Aphids I placed against a rose failed to establish. I’ve seen robins feeding on the aphids, so maybe they are just cleaning up the ones that moved to the rose. It’s about this time last year a green aphid appeared on the rose. Let’s see if this early inoculation has helped. The aphids established on my peppers are still going strong in the glass house despite inoculation with lacewing. However, I am still finding the lacewing on plants as I set them out. My cucumeris sachets are still being placed regularly on the pears. Some of them looked to have “burnt” edges a few weeks ago and those buds still look sickly.

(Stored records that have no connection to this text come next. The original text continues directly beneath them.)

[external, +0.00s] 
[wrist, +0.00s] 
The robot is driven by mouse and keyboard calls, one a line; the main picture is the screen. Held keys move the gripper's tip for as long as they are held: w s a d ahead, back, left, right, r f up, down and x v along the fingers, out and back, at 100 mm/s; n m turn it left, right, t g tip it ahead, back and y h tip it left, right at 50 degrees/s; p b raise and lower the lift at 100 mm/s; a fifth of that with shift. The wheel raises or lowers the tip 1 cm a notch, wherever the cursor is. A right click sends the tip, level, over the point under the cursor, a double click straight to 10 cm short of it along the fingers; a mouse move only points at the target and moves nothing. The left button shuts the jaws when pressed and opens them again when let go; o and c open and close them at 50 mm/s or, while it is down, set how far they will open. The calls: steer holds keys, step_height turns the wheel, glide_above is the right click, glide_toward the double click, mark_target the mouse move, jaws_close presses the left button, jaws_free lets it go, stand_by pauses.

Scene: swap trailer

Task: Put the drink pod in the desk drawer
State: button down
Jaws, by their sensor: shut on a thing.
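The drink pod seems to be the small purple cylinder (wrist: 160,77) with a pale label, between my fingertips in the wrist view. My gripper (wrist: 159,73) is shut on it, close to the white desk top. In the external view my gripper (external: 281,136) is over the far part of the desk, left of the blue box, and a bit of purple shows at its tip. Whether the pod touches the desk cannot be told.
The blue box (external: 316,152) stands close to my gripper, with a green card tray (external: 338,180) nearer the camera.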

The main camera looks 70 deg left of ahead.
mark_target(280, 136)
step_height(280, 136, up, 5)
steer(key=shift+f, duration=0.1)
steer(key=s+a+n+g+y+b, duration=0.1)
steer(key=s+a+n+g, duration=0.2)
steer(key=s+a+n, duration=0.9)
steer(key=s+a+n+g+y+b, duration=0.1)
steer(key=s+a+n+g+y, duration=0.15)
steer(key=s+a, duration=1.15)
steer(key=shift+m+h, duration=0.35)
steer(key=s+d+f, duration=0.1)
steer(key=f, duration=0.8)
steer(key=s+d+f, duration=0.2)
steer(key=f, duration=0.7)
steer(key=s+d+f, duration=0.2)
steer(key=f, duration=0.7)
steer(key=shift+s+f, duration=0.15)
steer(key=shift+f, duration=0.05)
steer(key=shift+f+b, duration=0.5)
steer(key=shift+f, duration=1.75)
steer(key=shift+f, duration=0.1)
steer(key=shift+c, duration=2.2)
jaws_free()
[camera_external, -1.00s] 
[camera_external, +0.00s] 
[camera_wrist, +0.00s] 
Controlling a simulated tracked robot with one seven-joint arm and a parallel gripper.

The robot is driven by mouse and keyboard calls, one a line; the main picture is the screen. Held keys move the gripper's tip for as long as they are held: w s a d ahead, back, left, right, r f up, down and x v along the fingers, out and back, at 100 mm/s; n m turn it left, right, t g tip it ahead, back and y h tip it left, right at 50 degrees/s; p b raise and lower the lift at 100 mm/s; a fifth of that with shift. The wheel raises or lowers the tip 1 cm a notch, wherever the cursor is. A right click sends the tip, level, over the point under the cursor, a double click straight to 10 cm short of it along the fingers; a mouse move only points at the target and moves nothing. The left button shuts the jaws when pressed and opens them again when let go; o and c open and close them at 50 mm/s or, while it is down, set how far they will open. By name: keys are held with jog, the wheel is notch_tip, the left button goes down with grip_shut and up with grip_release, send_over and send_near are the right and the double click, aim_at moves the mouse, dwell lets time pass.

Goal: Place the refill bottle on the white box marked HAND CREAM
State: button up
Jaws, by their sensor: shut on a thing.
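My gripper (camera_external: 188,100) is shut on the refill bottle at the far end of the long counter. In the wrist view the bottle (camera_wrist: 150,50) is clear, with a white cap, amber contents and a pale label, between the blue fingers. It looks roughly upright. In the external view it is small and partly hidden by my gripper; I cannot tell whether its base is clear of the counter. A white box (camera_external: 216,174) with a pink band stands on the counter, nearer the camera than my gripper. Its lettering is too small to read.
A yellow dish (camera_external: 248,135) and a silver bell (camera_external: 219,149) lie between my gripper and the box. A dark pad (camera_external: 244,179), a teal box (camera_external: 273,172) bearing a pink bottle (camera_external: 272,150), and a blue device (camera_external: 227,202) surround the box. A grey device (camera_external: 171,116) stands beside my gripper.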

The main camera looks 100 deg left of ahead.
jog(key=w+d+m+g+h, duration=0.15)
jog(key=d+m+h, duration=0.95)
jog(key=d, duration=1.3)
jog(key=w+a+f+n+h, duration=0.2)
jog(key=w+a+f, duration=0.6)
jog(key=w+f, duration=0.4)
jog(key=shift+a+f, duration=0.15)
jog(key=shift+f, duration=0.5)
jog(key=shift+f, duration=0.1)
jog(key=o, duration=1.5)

I’m still hoping we get some sort of control of the pear leaf blister mite. Even a bit should help these trees survive. Otherwise, there are no aphids on the oregano, although it’s not looking so hot this year. Last year the green aphid (a tiny one) infested the oregano but our hoverflies took care of it. That year the hop adjacent to it did not get any aphids. So let’s hope for a repeat (although the hoverflies and lacewing cleaned up the hop anyways).

Brown Lacewing Micromus variegatus continues aphid predation from greenhouse out into the yard.